Die gesamte Branche liege darnieder, schreibt Tindall. Viele der eher kleineren Orchester zerbrachen in den letzten Jahren an der Eitelkeit ihrer Vorstände, die prominenten Gästen überzogene Gagen bezahlten und mit überambitionierten Programmen das Stammpublikum vergraulten. Ein Überangebot an Konzerten für eine immer kleinere Zahl von Konzertgängern trocknete den Markt aus. Da landet dann so mancher poten z ielle Virtuose ohne Kranken- und Sozialversicherung im klaustrophobischen Verschlag unter einer Broadwaybühne, in dem die Instrumente die Dezibelzahl einer Kreissäge erreichen und die zu Tode gelangweilten Musiker Kreuzworträtsel und Zeitschriften auf den Notenständern liegen haben.

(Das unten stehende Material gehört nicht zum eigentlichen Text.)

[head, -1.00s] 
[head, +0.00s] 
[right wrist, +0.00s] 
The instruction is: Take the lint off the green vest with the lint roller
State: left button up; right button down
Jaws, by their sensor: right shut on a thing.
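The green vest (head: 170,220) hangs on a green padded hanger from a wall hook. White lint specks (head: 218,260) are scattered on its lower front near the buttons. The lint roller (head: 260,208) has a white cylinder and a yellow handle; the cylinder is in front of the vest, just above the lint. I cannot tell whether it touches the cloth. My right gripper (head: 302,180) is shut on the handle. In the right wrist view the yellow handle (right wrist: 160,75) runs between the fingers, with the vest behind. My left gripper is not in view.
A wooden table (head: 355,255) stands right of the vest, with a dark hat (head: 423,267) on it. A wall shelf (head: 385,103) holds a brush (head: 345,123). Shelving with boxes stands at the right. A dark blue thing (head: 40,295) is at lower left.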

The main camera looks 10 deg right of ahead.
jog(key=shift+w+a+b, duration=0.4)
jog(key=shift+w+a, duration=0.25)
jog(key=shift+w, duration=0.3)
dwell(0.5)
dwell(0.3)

Krankenschwester sind glücklicher als Orchestermusiker

Kein Wunder also, dass laut einer Studie der Harvard University Orchestermusiker mit ihrem Beruf unzufriedener sind als Flugbegleiter, Psychatriebetreuer, Bierfahrer und Gefängniswärter, denn so manche Festanstellung in einem bekannten Symphonieorchester bringt einen mit einem Jahresgehalt von dreißig- bis vierzigtausend Dollar in einer amerikanischen Großstadt nur knapp über die Armutsgrenze.

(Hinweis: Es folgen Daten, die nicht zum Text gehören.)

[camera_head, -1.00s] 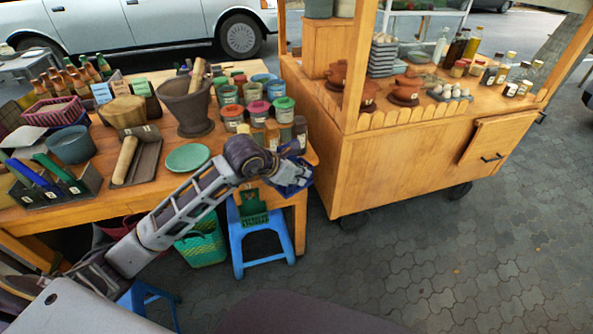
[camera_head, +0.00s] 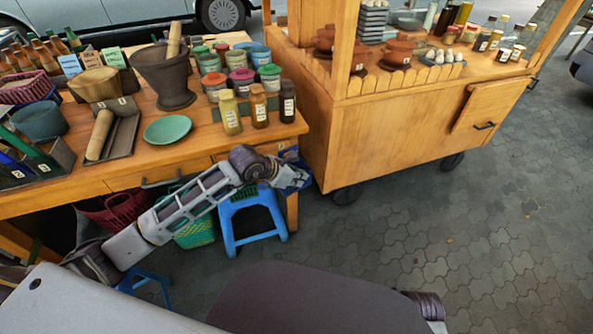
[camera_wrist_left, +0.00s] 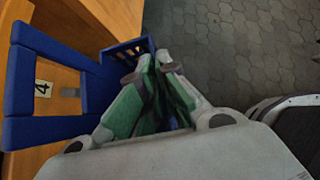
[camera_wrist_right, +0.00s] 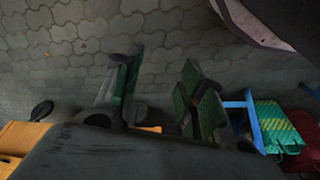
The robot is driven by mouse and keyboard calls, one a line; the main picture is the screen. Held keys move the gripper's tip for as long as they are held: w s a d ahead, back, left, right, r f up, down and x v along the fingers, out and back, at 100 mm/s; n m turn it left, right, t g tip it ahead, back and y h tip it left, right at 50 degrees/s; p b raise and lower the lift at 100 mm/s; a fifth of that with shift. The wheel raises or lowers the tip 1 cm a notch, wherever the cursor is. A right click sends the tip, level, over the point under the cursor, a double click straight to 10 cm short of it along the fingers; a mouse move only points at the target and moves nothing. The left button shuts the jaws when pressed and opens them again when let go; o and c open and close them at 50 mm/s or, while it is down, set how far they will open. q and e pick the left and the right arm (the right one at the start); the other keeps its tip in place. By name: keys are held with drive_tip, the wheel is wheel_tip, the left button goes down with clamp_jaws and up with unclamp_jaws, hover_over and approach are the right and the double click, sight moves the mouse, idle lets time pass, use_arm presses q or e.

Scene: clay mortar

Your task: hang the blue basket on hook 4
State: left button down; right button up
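The blue basket (camera_wrist_left: 128,50) shows in the left wrist view at the tips of my left gripper (camera_wrist_left: 154,64), whose green-padded fingers are nearly together on its near edge. The head view shows the left gripper (camera_head: 282,174) and the basket (camera_head: 297,180) beside the table's right end, below the top.
The wooden table (camera_head: 190,150) holds jars, a mortar (camera_head: 165,75) and a green plate (camera_head: 167,129). A blue stool (camera_head: 250,222) and green basket (camera_head: 196,233) stand below. The cart (camera_head: 400,115) is to the right. Paving (camera_head: 400,235) in front is clear.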

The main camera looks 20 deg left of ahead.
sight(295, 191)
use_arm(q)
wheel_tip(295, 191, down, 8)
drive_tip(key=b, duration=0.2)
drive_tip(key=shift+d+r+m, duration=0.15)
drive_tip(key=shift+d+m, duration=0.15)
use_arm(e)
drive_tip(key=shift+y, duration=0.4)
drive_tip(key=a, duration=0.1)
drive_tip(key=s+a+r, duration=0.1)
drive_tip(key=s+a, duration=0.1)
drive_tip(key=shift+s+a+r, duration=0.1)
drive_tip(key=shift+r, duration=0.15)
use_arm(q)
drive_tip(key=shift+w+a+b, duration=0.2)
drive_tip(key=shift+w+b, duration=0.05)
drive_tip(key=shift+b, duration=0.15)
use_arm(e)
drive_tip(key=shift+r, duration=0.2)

Einer der wenigen Momente, in denen Blair Tindall über den Nervenkitzel der Enthüllungen und die Zahlenspiele der Analyse hinauswächst ist dann auch jene Szene, in der sie den todkranken, ehemaligen Begleitpianisten Itzhak Perlmans, Samuel Sanders , im Krankenhaus besucht.

Bei den Konzerten, für die Perlman 33.000 Dollar Gage berechnete, kassierte Sanders selten mehr als eintausend. So liegt er verarmt und vereinsamt im Krankenhausbett. Tindall will ihm die Aufnahme eines seiner Lieblingsstücke vorspielen - Schuberts "An die Musik". Doch Sanders winkt ab und sie schreibt: "Im grellen Schein der Krankenhauslichter entpuppte sich das Leben plötzlich als hässlich und kein Mahler der Welt hätte diese Wahrheit vergolden können."